Pada kesempatan kali ini Penulis mencoba menganalisa peran turats dimasa sekarang, dengan lebih menspesifikan hukum mu’âmalah. Walaupun Penulis bukan spesialis dibidangnya, tapi tidak ada salahnya belajar menganalisa pendapat ulama’ dengan maksud pengembangan ilmiyah. Berangkat dari ketentuan kepengurusan FAS Mesir 2012/2013, tema yang diusung dalam diskusi dwimingguan adalah mu’âmalah syar’iyah dengan mengacu kitab “Hasyiyatâ Al Qalyuby wa ‘Umaerah”, Penulis tidak ingin menterjemah tema yang diberikan. Karena disetujui atau tidak menterjemah merupakan hal yang mudah dan tidak banyak membutuhkan pemikiran dan pengalisaan. Penerjemahan lebih banyak mengajak kita hanya bergelut dengan alih bahasa saja. Dengan mengharap taufiq Allah SWT., Penulis mencoba membahas sebagian sub-sub tema yang ada dengan mengkaitkan relevansinya dimasa sekarang atau kemashlahatannya dikalangan umat. Dalam makalah singkat ini penulis hanya menitik tekankan dua point. Yang pertama seputar polemik shighat, dan yang kedua seputar penjualan barang najis.

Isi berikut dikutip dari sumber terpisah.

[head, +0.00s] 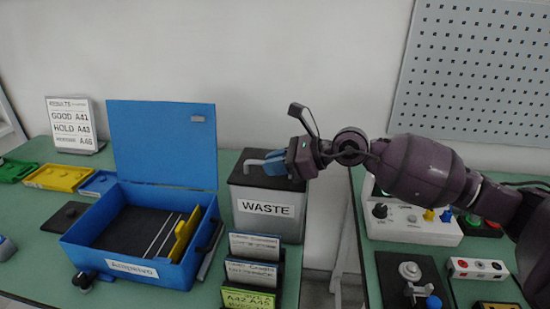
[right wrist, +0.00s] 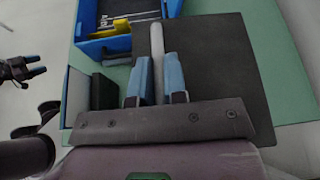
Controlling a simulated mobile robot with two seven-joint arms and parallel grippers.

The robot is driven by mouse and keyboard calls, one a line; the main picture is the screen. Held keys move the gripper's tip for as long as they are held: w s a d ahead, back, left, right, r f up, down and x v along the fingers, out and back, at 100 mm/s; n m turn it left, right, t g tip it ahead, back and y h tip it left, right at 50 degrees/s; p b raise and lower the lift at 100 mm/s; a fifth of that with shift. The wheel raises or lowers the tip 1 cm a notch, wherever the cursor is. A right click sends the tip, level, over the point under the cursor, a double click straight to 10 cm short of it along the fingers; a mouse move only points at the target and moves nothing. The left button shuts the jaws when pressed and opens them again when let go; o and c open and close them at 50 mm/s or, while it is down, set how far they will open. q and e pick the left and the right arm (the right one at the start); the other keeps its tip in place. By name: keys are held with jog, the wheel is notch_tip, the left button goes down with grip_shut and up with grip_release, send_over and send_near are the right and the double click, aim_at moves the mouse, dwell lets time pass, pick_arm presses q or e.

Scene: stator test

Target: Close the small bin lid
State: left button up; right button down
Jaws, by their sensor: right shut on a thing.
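A light grey bar handle (right wrist: 157,45) runs along the lid. My right gripper (head: 272,163) is above the lid, its blue fingers shut on the bar; they also show in the right wrist view (right wrist: 157,80). The gripper hides part of the lid.
An open blue box (head: 178,274) with its lid raised stands left of the bin. Card holders (head: 253,272) stand in front of the bin. A gap separates the two green tables. A control box (head: 415,232) sits on the right table.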

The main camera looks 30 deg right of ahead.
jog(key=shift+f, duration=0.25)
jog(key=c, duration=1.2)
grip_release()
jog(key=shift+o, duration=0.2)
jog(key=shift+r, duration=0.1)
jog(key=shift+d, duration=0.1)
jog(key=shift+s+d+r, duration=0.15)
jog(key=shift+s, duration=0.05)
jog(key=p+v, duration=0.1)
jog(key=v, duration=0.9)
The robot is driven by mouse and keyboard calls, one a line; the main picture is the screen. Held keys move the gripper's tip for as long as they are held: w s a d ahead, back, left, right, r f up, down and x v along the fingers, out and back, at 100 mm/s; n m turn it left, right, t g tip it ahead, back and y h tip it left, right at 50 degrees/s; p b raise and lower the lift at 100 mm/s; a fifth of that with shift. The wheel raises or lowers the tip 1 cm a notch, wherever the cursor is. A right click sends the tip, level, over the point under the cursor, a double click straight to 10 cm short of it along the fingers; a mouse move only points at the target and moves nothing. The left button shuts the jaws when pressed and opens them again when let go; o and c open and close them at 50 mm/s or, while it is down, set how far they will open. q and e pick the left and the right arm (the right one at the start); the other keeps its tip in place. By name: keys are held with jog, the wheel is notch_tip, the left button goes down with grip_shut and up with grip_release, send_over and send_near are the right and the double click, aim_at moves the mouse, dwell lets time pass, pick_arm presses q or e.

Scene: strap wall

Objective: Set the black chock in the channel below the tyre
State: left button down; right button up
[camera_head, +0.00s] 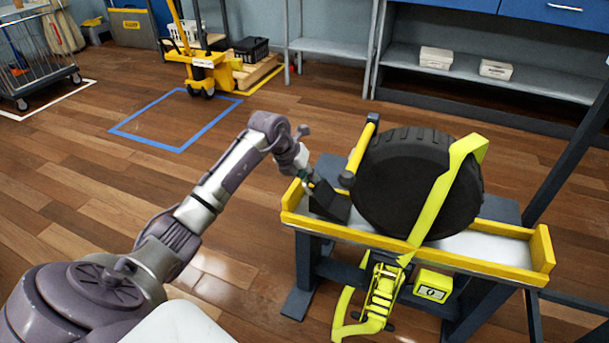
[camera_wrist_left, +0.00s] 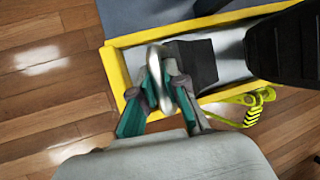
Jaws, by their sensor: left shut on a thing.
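The black chock (camera_head: 330,203) is over the left end of the yellow-edged channel (camera_head: 485,264), left of the tyre (camera_head: 405,185). Its sloped side faces the tyre. My left gripper (camera_head: 309,184) is shut on the chock from its left side. In the left wrist view, the fingers (camera_wrist_left: 165,88) close at the near side of the chock (camera_wrist_left: 200,62), inside the yellow rim (camera_wrist_left: 116,70). A gap of pale channel floor shows between chock and tyre (camera_wrist_left: 285,48). I cannot tell whether the chock's base touches the floor. My right gripper is out of view.
A yellow-green strap (camera_head: 440,198) crosses the tyre to a ratchet (camera_head: 383,290) at the front. A yellow-and-dark bar (camera_head: 361,150) stands close behind the chock. A yellow box (camera_head: 433,285) hangs below the channel. The wooden floor left of the stand is clear.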

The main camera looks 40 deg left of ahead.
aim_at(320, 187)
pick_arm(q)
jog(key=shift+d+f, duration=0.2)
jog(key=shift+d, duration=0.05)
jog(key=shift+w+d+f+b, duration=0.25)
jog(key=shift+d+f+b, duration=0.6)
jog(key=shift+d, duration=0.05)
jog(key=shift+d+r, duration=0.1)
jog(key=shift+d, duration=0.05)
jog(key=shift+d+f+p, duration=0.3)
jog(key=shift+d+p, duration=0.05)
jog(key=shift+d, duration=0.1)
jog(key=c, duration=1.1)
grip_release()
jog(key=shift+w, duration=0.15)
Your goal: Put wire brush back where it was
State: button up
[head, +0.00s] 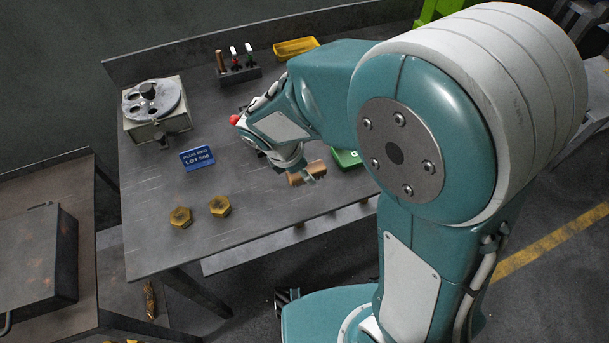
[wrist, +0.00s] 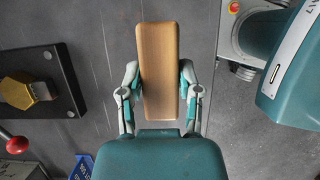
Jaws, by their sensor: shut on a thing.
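The wire brush (head: 301,176) shows as a block with a light-brown wooden back. In the wrist view the wooden back (wrist: 159,55) faces the camera, and the bristles are not visible. My gripper (wrist: 160,88) is shut on the brush, with one finger on each long side. In the head view my gripper holds it over the front part of the grey workbench (head: 170,250), near the front edge. I cannot tell the exact gap between brush and bench. A green tray (head: 346,158) lies just right of the brush, partly hidden by my arm.
Two brass nuts (head: 220,206) and a blue sign (head: 197,157) stand left of the brush. A dial device (head: 153,103), a tool rack (head: 240,75) and a yellow bin (head: 296,47) stand farther back. A red knob (wrist: 18,144) is near my wrist. The front-middle bench is clear.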

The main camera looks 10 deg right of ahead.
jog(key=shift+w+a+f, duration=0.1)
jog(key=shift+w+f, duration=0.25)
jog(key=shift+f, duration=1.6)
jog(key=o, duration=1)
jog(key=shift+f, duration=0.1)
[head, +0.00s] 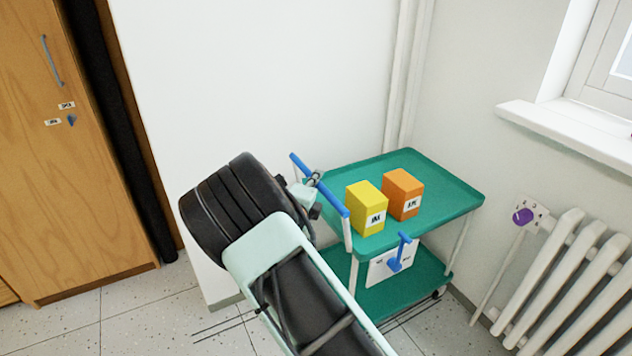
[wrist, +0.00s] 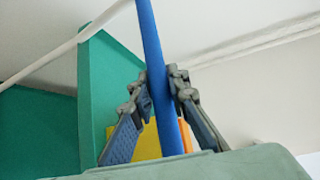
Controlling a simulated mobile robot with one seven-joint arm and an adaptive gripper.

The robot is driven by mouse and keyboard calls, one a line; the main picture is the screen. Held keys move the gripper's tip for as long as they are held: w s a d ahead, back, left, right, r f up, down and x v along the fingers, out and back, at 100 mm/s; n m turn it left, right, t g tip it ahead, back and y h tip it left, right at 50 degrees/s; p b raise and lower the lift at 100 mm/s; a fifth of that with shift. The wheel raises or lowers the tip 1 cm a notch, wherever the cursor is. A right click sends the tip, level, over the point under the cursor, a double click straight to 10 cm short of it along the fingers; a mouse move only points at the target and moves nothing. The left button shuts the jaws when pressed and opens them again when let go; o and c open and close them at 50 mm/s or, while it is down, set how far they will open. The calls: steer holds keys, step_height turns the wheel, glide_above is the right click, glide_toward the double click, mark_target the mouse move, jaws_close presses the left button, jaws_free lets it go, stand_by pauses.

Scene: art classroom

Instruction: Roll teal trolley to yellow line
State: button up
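The teal trolley (head: 450,193) stands near the corner, with a teal upper tray, a teal lower shelf (head: 400,298) and pale posts. Its blue push handle (head: 333,202) runs along its left side. My gripper (head: 314,183) is at this handle. In the wrist view, the fingers of my gripper (wrist: 162,84) close in on both sides of the blue handle (wrist: 149,30) and appear to touch it. A yellow box (head: 362,205) and an orange box (head: 402,190) stand upright on the upper tray. No yellow line shows in either view.
A white radiator (head: 570,275) with a purple valve knob (head: 522,216) is close to the trolley's right. White walls stand behind it. A wooden cabinet (head: 75,190) is at the left. Speckled floor (head: 150,315) is clear at the lower left.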

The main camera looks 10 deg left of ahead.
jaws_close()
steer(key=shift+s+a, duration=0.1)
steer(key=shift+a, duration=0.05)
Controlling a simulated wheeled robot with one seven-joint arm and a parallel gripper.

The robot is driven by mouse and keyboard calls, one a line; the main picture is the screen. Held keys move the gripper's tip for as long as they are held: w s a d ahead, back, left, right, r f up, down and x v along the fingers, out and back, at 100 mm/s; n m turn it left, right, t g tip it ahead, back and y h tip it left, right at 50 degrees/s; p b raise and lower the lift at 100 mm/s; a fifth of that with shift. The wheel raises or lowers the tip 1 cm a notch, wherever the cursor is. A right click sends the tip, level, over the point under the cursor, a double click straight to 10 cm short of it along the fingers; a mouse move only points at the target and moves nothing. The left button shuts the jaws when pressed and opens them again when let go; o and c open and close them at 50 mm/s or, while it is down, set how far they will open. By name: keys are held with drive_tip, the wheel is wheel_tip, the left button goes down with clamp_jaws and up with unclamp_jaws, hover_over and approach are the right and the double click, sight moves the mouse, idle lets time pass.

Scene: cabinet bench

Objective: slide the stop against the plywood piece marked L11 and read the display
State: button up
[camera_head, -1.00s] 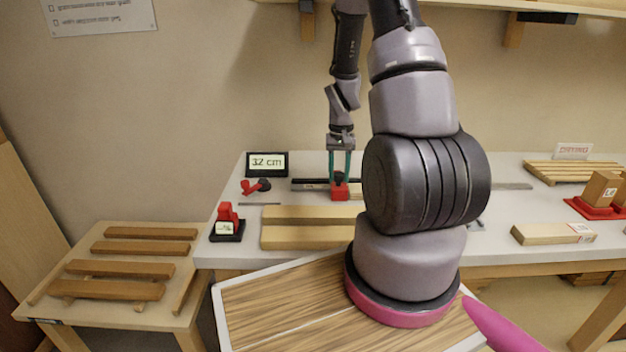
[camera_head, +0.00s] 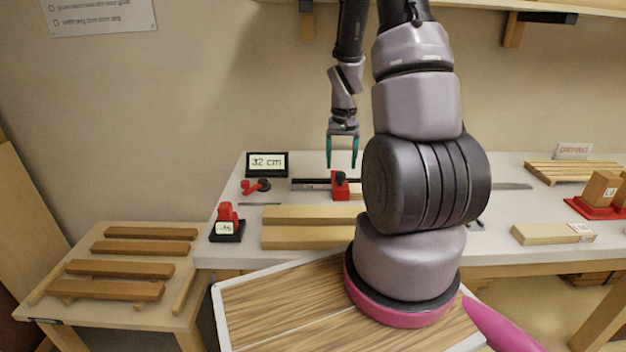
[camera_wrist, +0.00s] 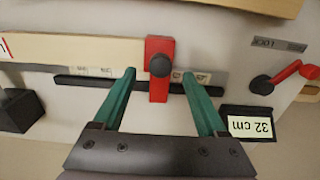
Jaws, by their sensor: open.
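The red stop (camera_head: 340,187) with a black knob sits on the dark rail (camera_head: 308,182) on the bench; it also shows in the wrist view (camera_wrist: 160,86). A pale plywood piece (camera_wrist: 80,49) lies along the rail in the wrist view, its end at the stop, touching or nearly so. A red mark shows at its far left edge; I cannot read L11. The display (camera_head: 267,164) reads 32 cm and appears upside down in the wrist view (camera_wrist: 249,125). My gripper (camera_head: 342,166) is open and empty above the stop, its teal fingers apart.
A red crank (camera_head: 254,187) lies below the display. A red and black device (camera_head: 227,224) stands at the bench's left corner. Two boards (camera_head: 310,226) lie in front of the rail. A labelled board (camera_head: 553,234) and red-based blocks (camera_head: 601,194) are at the right.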

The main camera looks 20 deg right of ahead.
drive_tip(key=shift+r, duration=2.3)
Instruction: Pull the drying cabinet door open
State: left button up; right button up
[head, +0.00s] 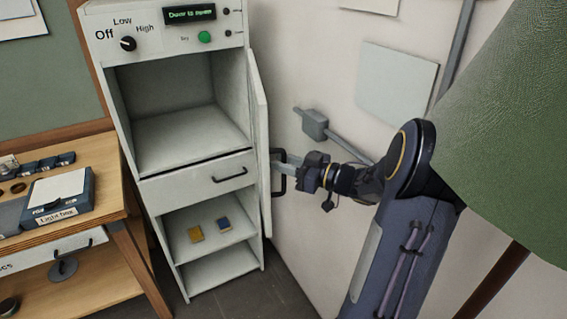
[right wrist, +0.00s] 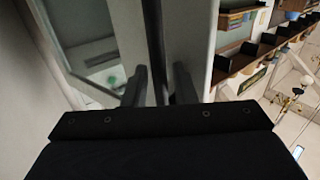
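The drying cabinet (head: 195,185) stands left of centre in the head view, with its upper chamber open to view and empty. Its narrow door (head: 258,130) is swung out to the right and shows nearly edge-on. The dark door handle (head: 277,172) is on the door's right-hand face. My right gripper (head: 285,162) is at this handle. In the right wrist view its two fingers (right wrist: 159,80) stand apart, with a dark upright bar (right wrist: 153,45) between them; whether they press on it is unclear. My left gripper is not in view.
A wooden bench (head: 110,195) with a light box (head: 60,195) stands to the left. A wall conduit box (head: 315,124) is behind my right arm. A green shade (head: 510,120) covers the right.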

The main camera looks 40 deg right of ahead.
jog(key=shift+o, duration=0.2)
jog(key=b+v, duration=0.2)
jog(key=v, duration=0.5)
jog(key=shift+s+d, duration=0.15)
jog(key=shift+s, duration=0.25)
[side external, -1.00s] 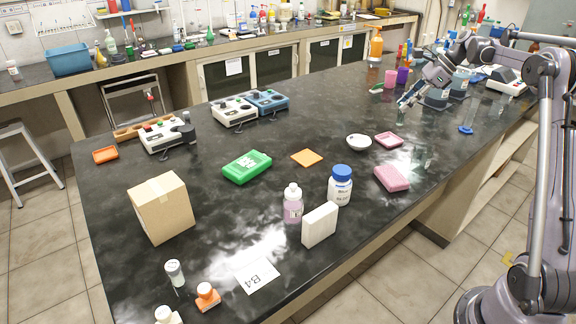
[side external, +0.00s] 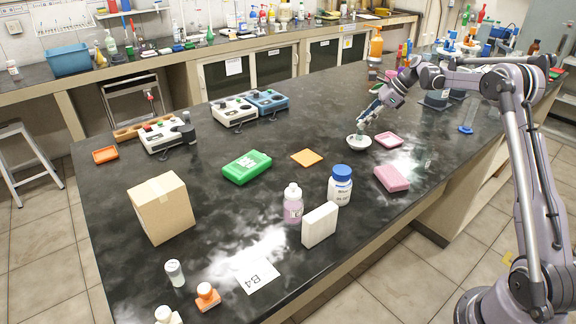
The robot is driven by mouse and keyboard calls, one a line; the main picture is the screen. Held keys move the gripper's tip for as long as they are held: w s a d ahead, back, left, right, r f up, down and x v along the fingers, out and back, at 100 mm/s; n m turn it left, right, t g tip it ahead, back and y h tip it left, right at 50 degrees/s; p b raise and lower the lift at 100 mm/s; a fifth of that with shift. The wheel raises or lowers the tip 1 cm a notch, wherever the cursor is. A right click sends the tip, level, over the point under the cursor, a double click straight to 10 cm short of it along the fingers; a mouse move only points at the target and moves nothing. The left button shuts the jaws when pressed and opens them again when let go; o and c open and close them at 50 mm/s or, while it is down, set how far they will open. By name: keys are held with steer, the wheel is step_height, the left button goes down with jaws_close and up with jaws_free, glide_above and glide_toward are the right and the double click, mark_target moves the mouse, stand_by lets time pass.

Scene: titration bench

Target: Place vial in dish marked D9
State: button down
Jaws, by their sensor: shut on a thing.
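My gripper (side external: 365,121) is over the round white dish (side external: 357,145) in the middle right of the bench, pointing down and to the left. It is shut on a small vial (side external: 361,134), whose lower end is at or just above the dish opening. The vial is tiny here and partly hidden by the fingers. I cannot tell whether it touches the dish. No D9 mark is readable on the dish.
An orange square (side external: 307,158), a green box (side external: 247,167), a pink block (side external: 391,179) and a blue-capped bottle (side external: 340,186) stand nearer the camera. A card marked B4 (side external: 257,276) lies at the front.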

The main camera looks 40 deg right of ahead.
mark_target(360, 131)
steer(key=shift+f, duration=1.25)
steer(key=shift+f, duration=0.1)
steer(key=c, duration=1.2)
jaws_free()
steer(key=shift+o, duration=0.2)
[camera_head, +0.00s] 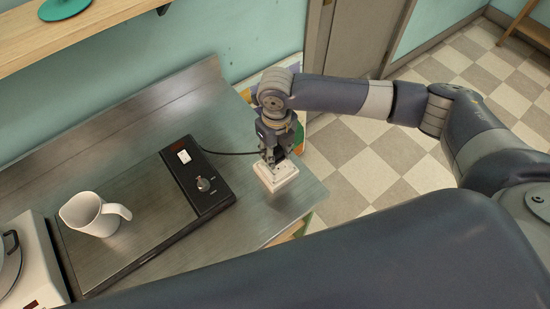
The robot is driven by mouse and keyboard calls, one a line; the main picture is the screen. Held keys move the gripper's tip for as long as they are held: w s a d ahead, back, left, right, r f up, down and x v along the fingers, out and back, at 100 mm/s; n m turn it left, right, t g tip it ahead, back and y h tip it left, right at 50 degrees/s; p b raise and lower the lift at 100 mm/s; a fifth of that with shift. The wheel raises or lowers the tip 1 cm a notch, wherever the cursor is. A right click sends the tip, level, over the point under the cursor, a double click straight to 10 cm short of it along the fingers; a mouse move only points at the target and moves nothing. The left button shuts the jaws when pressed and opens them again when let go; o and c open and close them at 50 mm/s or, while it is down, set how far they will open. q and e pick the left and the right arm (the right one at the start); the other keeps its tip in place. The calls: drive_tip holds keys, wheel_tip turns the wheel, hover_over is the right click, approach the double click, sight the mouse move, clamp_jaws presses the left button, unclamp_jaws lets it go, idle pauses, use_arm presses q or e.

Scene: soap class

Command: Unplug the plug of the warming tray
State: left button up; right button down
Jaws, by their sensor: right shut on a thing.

I. Polemik Seputar Shighat akad
Imam Nawawi dalam Minhaj al Thalibinnya mengatakan: “syarat ba’i adalah ijab dan qabul” dengan menampilkan kedua contohnya. Kemudian Syekh Jalaluddin al Mahaly dalam syarahnya mentafri’ ketidaksahan jual beli tanpa ijab dan qabul. Sedangkan Al Qalyuby dalam hâsyiyahnya berpandangan bahwa jual beli tanpa adanya ijab-qabul (ba’i mu’âthâh) merupakan suatu dosa, setelah Ia menampilkan perbedaan pendapat apakah ini dosa besar atau kecil?.[2]
Tentu hal ini menjadi polemik tersendiri apabila diaplikasikan dipelbagai kalangan masyarakat. Pasalnya banyak komunitas yang mempraktekkan transaksi ini (ba’i mu’âthâh). Jika kita tetap mengacu pendapat Al Qalyuby, kita akan memvonis dosa banyak kalangan. Dari sisi lain, fiqh merupakan solusi bagi masyarakat.
Pengertian Shighat Akad
Shighat akad (shighat al aqd) adalah sesuatu yang membentuk transaksi, baik berupa ucapan seperti ijab dan qabul, atau tindakan seperti mu’âthâh untuk menjelaskan tujuan seseorang yang sedang bertransaksi.[3]
Mu’âthâh adalah pengambilan barang dari pihak pembeli serta penyerahan harga darinya, atau pemberian barang dari pihak penjual, dan pembayan pembeli tanpa adanya perkataan atau isyarat.[4]
Ulama berbeda pendapat mengenai keabsahan transaksi ini. Perbedaan mereka berporos pada ada dan tidak adanya ridla dalam transaksi tersebut.  Berikut pandangan ulama beserta dalil mereka:
a. Keabsahan Ba’i Mu’âthâh
Diantara ulama yang berpendapat tentang sahnya ba’i mu’u’âthâh (jual-beli tanpa shighat) adalah kalangan Hanafiyyah, Mâlikiyyah, dan Hanâbilah.[5] Mereka menggunakan dalil secara manqul dan ma’qul. Dalil manqul mereka yang pertama adalah firman Allah dalam surat al Nisa’ ayat 29.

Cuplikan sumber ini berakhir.